Begin with the line that contains "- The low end" and end with the line that contains "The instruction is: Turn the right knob", transcribing exactly each line in that stretch and no other.

[Dataset excerpt]
▼
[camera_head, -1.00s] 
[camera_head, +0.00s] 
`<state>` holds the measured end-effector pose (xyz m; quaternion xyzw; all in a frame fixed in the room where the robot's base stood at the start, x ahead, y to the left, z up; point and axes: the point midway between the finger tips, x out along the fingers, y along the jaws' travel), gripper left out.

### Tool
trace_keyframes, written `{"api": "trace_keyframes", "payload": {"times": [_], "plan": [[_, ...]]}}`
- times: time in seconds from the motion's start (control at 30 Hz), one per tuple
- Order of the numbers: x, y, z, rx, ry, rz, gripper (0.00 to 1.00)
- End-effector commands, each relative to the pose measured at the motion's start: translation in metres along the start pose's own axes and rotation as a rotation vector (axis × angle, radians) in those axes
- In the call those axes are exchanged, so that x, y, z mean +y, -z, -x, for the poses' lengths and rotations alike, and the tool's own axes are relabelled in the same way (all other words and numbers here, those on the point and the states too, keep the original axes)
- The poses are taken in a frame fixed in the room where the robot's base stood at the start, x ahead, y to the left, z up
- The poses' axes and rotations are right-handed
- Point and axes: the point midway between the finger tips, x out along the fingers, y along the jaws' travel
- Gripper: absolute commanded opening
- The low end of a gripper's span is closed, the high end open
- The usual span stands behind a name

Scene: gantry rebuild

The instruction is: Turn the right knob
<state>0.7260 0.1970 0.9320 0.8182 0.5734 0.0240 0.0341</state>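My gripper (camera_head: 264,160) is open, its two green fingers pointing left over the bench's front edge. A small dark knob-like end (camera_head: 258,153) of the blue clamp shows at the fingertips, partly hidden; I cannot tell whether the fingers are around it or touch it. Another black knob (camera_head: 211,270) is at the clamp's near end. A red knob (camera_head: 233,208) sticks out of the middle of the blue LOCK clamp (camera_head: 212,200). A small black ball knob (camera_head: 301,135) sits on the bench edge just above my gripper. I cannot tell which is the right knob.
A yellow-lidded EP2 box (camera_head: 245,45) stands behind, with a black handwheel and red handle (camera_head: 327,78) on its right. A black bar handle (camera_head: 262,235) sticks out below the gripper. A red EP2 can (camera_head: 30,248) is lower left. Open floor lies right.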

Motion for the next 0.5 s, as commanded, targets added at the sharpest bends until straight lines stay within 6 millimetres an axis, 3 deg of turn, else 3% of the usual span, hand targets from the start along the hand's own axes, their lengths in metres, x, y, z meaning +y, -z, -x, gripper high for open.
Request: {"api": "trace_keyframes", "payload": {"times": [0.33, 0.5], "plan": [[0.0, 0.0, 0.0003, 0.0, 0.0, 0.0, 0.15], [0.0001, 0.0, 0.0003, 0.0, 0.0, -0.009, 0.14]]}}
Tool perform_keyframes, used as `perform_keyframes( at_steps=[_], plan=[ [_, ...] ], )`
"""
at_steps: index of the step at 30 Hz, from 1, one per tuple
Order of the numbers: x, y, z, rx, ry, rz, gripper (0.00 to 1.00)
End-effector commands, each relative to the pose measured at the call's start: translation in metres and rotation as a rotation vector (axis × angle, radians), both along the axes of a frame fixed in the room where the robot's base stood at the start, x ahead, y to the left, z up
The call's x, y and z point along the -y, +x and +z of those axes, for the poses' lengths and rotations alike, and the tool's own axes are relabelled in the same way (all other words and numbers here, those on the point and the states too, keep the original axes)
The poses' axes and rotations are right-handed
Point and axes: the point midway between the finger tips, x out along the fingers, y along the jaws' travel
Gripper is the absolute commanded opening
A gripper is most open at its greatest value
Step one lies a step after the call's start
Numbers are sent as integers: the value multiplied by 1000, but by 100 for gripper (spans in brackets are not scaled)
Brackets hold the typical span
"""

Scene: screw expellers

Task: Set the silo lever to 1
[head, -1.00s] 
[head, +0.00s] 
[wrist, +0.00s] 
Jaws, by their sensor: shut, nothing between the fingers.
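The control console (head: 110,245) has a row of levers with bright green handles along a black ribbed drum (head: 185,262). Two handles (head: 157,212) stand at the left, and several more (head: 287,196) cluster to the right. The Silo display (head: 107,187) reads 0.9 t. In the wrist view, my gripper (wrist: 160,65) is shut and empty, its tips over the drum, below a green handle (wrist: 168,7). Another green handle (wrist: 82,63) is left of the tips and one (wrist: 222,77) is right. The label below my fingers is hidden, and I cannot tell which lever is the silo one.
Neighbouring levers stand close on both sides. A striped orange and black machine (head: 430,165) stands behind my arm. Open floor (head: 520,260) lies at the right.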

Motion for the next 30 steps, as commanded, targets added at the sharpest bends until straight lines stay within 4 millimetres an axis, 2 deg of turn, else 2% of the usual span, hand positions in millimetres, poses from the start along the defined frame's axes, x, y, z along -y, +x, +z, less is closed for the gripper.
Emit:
▲
▸ Answer to the task
- The low end of a gripper's span is closed, the high end open
- The usual span stands behind a name

Scene: gantry rebuild

The instruction is: Turn the right knob

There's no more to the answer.